» What the task asks:
Pull every line with the word "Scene" out of the entries below.
##############################
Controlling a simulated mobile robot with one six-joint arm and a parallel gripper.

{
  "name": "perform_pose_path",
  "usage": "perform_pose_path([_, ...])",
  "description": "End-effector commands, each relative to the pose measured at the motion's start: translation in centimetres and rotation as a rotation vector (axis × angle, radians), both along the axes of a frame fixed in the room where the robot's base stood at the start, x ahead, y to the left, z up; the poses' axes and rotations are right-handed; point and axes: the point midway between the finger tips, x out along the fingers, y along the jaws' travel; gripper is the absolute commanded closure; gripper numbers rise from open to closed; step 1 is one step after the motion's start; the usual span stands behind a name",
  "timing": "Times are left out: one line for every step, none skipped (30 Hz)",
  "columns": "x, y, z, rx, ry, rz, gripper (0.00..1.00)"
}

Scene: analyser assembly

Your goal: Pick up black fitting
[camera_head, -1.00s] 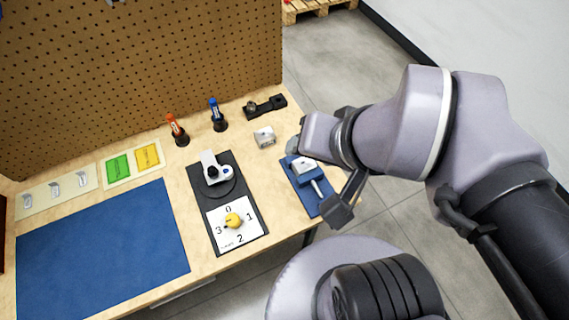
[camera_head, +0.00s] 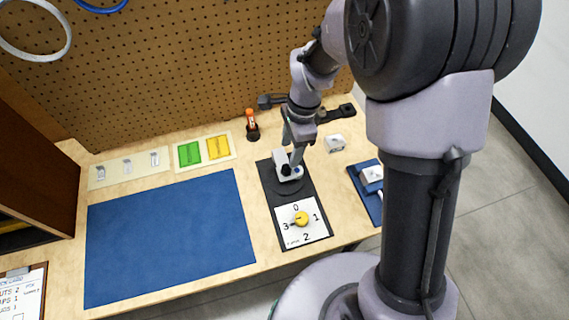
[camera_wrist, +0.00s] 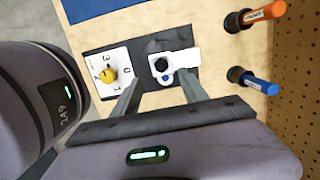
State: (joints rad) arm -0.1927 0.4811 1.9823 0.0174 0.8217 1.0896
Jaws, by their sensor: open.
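A small round black part that looks like the black fitting (camera_wrist: 161,65) sits on top of a white block (camera_wrist: 185,58). In the head view the fitting (camera_head: 286,169) shows on the white block (camera_head: 279,158), which stands on a dark plate (camera_head: 266,178). My gripper (camera_wrist: 160,78) is open. In the wrist view its two fingers point toward the block, one on each side of the fitting, with nothing held between them. In the head view my gripper (camera_head: 292,152) is right at the block. I cannot tell how high the fingertips are above it.
A yellow knob (camera_head: 301,218) on a numbered dial is in front of the block. Orange (camera_wrist: 264,16) and blue (camera_wrist: 258,86) capped tools stand in black holders nearby. A blue fixture (camera_head: 365,190) is at the right. A pegboard (camera_head: 180,70) rises behind. The blue mat (camera_head: 170,240) is clear.

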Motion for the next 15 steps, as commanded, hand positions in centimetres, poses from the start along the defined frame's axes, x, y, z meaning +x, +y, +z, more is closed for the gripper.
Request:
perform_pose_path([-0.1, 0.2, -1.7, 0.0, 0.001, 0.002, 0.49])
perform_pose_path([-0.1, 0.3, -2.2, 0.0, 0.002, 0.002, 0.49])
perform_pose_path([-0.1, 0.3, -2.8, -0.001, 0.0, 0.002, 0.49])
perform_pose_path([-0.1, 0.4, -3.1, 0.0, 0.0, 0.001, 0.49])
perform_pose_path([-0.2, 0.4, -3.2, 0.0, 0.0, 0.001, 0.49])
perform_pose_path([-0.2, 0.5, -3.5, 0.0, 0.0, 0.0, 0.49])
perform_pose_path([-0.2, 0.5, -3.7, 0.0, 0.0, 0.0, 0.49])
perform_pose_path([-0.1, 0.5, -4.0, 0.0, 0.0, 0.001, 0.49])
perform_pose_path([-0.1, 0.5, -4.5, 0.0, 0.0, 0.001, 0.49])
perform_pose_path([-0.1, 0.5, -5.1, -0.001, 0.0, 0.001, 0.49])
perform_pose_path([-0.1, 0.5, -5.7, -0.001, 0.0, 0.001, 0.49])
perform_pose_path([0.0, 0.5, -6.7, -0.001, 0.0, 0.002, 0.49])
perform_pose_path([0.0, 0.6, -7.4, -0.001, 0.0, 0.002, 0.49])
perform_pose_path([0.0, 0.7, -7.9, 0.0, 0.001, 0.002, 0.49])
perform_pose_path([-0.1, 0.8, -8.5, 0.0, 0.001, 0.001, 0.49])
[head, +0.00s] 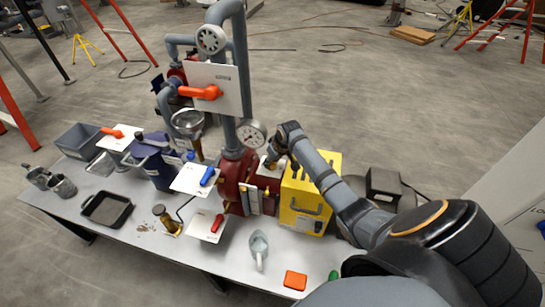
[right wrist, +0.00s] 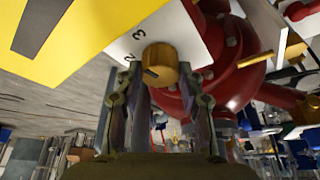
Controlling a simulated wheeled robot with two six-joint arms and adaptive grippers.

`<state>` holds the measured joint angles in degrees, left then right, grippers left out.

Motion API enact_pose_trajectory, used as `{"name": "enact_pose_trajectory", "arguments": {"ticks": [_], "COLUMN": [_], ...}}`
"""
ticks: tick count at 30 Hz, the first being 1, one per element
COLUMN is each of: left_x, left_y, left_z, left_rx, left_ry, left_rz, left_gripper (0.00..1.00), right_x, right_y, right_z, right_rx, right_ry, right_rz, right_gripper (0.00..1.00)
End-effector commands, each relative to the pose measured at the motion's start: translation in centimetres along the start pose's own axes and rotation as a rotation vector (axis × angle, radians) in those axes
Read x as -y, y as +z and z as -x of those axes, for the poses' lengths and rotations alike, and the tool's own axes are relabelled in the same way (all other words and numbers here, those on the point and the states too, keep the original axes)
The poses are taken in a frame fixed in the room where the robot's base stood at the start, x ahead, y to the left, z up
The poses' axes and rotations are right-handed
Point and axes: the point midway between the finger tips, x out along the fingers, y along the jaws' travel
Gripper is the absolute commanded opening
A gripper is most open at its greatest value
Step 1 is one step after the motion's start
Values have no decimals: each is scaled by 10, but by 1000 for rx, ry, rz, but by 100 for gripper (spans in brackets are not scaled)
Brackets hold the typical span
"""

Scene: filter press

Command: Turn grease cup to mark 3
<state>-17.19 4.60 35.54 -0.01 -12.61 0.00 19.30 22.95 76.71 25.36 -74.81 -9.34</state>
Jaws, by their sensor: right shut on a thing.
##############################
» Answer to this task:
Scene: analyser assembly
Scene: filter press

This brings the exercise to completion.